begin Raw data
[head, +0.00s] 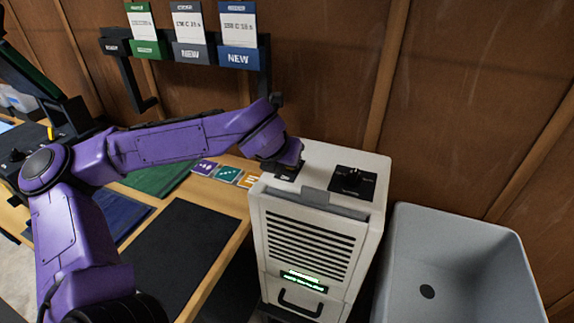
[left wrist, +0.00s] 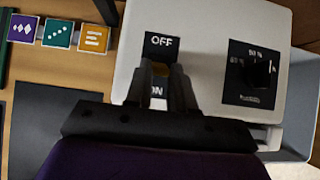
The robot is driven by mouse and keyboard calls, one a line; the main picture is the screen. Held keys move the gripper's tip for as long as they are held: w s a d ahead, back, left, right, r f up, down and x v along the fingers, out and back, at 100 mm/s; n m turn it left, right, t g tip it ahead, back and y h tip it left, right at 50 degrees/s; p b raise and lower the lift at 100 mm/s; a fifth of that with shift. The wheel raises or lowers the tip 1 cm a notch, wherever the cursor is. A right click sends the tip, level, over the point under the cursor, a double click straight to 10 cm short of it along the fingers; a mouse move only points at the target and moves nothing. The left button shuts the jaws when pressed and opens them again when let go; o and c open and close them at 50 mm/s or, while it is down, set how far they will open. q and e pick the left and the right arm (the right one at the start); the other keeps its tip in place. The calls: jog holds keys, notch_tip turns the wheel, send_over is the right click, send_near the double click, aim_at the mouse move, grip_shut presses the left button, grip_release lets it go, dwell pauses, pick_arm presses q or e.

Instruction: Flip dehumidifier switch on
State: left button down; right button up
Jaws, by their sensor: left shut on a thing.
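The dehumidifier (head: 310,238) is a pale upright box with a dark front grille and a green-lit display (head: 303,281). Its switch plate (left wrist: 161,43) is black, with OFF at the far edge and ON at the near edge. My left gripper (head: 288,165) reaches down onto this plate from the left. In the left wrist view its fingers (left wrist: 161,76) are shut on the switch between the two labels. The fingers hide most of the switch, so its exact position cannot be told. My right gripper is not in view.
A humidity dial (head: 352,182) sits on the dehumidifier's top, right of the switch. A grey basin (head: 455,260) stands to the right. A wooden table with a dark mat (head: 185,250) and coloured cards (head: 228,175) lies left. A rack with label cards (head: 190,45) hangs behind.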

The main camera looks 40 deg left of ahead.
end Raw data
- _Given problem_
Transcribe the listing in full and omit the pictures.

- _Result_
[head, +0.00s] 
[left wrist, +0.00s] 
The robot is driven by mouse and keyboard calls, one a line; the main picture is the screen. Held keys move the gripper's tip for as long as they are held: w s a d ahead, back, left, right, r f up, down and x v along the fingers, out and back, at 100 mm/s; n m turn it left, right, t g tip it ahead, back and y h tip it left, right at 50 degrees/s; p b raise and lower the lift at 100 mm/s; a fifth of that with shift. The wheel raises or lowers the tip 1 cm a notch, wherever the cursor is. A right click sends the tip, level, over the point under the cursor, a double click straight to 10 cm short of it along the fingers; a mouse move only points at the target and moves nothing. The left button shuts the jaws when pressed and opens them again when let go; o and c open and close them at 50 mm/s or, while it is down, set how far they will open. q and e pick the left and the right arm (the right one at the start); the other keeps its tip in place. The calls: jog holds keys, notch_tip turns the wheel, send_over is the right click, send_near the double click, aim_at the mouse move, grip_shut presses the left button, grip_release lets it go, dwell pauses, pick_arm presses q or e.

Instruction: Flip dehumidifier switch on
State: left button down; right button up
Jaws, by their sensor: left shut on a thing.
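The dehumidifier (head: 310,238) is a pale upright box with a dark front grille and a green-lit display (head: 303,281). Its switch plate (left wrist: 161,43) is black, with OFF at the far edge and ON at the near edge. My left gripper (head: 288,165) reaches down onto this plate from the left. In the left wrist view its fingers (left wrist: 161,76) are shut on the switch between the two labels. The fingers hide most of the switch, so its exact position cannot be told. My right gripper is not in view.
A humidity dial (head: 352,182) sits on the dehumidifier's top, right of the switch. A grey basin (head: 455,260) stands to the right. A wooden table with a dark mat (head: 185,250) and coloured cards (head: 228,175) lies left. A rack with label cards (head: 190,45) hangs behind.

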The main camera looks 40 deg left of ahead.

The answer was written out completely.